* [Exercise brief]: Reproduce only this span: the line containing "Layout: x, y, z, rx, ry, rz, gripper", the line containing "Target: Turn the", and every line between them, all exactly as given.
* BEGIN Records for this exercise *
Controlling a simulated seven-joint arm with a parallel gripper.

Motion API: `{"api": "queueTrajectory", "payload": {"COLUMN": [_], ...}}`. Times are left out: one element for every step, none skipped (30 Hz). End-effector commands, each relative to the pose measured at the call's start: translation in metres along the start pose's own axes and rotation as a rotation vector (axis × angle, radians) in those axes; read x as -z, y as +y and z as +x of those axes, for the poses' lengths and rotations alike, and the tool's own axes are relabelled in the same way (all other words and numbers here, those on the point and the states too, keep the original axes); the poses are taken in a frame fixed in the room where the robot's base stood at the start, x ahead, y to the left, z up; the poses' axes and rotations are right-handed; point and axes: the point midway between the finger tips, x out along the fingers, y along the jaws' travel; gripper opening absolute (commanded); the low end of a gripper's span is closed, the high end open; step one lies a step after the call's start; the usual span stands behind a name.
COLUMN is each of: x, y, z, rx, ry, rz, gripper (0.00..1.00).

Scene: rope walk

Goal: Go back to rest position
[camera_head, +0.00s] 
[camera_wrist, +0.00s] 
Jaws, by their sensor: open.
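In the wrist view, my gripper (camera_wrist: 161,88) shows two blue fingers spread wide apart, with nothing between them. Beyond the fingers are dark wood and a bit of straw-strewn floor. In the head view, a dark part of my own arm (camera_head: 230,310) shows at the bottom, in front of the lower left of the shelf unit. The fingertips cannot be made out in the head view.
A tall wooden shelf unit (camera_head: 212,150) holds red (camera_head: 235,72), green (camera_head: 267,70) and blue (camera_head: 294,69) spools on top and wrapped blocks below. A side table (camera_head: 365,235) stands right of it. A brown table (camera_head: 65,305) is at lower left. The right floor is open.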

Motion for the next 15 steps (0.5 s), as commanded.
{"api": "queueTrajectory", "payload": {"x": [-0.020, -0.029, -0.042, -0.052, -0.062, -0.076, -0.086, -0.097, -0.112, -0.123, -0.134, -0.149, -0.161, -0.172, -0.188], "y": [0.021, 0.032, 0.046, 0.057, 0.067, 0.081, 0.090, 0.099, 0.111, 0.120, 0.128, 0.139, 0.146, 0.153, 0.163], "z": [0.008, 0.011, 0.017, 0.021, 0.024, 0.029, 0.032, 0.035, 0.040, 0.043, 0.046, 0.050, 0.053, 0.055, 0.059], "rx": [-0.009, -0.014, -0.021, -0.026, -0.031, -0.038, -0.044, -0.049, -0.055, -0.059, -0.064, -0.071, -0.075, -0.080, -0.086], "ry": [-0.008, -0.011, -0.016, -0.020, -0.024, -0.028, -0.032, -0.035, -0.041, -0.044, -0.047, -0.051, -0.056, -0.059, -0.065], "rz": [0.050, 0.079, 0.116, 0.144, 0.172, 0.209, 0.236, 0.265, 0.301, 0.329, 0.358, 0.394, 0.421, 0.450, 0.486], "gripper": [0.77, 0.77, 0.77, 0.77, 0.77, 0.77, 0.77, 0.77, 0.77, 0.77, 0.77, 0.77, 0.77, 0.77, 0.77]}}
* END Records for this exercise *
* BEGIN Records for this exercise *
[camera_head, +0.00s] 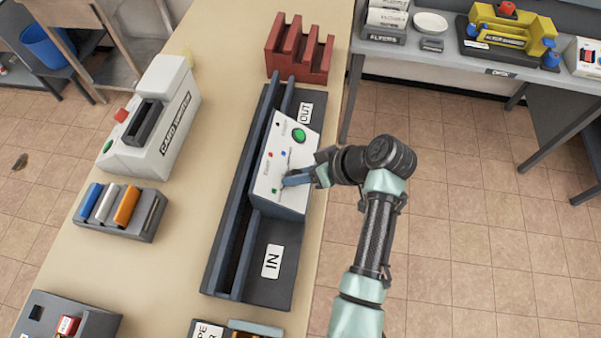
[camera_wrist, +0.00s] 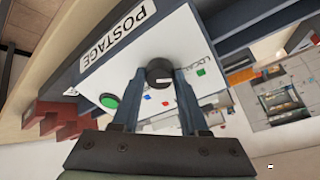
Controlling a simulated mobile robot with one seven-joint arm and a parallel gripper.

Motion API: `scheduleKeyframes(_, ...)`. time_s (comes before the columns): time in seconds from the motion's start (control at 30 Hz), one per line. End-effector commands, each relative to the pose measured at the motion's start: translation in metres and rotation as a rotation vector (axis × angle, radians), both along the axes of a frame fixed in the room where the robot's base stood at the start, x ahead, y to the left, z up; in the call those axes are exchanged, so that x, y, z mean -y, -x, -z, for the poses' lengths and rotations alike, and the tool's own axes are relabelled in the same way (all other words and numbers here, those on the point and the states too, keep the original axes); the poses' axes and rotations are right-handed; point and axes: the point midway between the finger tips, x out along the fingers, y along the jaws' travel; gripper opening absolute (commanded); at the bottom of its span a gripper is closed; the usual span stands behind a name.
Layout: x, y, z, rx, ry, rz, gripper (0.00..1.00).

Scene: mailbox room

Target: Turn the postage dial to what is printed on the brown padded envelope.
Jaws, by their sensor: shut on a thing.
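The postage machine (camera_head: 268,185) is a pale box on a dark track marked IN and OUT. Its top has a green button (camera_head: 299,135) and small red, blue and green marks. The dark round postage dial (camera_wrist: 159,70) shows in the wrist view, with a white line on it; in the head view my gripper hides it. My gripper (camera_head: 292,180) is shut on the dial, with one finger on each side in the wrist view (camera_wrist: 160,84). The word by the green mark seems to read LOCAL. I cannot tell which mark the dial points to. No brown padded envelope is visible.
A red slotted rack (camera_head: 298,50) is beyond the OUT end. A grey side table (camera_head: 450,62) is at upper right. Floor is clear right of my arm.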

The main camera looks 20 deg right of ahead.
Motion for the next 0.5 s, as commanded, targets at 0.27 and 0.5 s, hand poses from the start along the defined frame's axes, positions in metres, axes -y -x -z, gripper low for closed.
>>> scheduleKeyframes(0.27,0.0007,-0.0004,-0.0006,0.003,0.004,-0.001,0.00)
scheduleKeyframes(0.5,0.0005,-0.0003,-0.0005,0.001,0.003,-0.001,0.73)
* END Records for this exercise *
* BEGIN Records for this exercise *
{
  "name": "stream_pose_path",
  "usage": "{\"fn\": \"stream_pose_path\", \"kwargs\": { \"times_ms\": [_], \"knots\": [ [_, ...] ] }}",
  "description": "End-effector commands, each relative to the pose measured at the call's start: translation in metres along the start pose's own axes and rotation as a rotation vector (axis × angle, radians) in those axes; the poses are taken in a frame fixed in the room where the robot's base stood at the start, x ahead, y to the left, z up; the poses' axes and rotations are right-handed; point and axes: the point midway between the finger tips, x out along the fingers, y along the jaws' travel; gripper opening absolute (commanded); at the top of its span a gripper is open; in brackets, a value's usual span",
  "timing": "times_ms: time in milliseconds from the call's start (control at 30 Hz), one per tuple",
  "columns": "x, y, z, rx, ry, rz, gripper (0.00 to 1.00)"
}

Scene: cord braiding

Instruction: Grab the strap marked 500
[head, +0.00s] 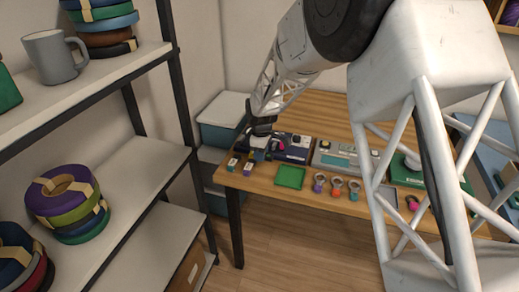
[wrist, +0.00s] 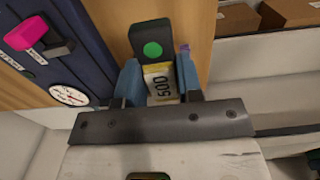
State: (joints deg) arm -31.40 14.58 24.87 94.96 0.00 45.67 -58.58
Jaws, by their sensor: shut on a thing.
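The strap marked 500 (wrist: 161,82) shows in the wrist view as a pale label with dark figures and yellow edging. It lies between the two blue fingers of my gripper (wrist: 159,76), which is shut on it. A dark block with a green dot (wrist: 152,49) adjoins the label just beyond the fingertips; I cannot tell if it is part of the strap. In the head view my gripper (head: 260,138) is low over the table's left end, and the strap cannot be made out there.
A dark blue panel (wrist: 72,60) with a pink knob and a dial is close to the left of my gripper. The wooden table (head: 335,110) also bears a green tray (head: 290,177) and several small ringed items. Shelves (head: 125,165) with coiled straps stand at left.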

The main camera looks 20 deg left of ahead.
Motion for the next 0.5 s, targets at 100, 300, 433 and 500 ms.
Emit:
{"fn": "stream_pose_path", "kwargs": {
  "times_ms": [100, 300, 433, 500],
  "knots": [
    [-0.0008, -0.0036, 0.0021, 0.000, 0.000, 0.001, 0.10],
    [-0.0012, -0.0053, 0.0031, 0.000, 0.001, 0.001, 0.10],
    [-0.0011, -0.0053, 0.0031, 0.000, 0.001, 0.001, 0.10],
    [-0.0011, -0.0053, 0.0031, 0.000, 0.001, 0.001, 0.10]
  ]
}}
* END Records for this exercise *
* [Task result]:
Layout: x, y, z, rx, ry, rz, gripper (0.00..1.00).

Scene: mailbox room

Target: Turn the postage dial to what is printed on the brown padded envelope.

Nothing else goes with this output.